- [The problem]
Locate "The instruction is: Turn" in the listing below, then output the line holding it and every line after it, exactly and with nothing else.
START Exercise material
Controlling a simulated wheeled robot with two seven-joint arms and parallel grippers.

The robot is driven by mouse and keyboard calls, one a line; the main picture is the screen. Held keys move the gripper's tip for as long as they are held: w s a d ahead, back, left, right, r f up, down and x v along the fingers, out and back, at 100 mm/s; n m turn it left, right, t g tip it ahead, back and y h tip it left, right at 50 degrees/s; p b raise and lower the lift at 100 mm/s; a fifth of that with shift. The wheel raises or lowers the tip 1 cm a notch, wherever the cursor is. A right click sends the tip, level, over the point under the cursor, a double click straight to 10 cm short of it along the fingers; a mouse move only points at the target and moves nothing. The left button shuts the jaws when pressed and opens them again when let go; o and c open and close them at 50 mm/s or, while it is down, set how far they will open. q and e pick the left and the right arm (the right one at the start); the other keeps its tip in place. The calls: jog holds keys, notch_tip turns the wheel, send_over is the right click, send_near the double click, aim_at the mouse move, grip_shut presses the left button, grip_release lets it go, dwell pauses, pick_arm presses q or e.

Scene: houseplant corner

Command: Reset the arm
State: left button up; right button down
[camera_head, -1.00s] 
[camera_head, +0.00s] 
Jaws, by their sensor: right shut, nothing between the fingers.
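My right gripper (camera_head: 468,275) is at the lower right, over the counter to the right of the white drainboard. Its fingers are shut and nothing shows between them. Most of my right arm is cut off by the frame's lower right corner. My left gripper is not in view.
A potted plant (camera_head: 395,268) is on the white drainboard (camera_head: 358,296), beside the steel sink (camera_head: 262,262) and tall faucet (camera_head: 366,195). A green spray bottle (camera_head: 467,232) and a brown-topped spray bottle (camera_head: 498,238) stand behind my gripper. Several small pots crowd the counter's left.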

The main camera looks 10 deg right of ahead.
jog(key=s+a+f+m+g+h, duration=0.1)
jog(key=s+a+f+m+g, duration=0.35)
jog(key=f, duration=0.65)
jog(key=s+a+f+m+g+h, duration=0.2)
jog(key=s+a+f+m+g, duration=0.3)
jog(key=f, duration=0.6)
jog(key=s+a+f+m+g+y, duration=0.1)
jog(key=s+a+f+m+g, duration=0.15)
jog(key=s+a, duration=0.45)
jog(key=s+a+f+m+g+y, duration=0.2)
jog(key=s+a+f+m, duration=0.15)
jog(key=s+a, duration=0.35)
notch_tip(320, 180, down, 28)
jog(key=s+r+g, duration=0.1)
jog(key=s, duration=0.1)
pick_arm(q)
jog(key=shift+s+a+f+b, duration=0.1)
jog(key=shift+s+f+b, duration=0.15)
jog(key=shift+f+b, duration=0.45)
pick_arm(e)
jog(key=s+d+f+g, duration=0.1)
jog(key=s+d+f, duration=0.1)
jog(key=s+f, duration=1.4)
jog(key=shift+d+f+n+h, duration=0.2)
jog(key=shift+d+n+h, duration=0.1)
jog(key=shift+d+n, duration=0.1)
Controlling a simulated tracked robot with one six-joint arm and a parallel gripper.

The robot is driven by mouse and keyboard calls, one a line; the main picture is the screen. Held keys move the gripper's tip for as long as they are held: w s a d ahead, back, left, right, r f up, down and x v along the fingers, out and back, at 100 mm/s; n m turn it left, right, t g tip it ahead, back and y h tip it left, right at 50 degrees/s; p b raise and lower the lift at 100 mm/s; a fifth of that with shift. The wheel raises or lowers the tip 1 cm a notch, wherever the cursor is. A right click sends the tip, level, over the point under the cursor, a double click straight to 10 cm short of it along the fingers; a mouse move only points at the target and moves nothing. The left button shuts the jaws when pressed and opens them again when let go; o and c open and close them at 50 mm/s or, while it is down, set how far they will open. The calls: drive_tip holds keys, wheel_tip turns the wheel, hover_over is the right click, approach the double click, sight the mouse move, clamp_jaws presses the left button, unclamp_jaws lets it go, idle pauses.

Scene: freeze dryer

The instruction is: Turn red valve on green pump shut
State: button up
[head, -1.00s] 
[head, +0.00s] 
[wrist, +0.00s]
END Exercise material
- [Solution to this exercise]
The instruction is: Turn red valve on green pump shut
State: button up
[head, -1.00s] 
[head, +0.00s] 
[wrist, +0.00s]

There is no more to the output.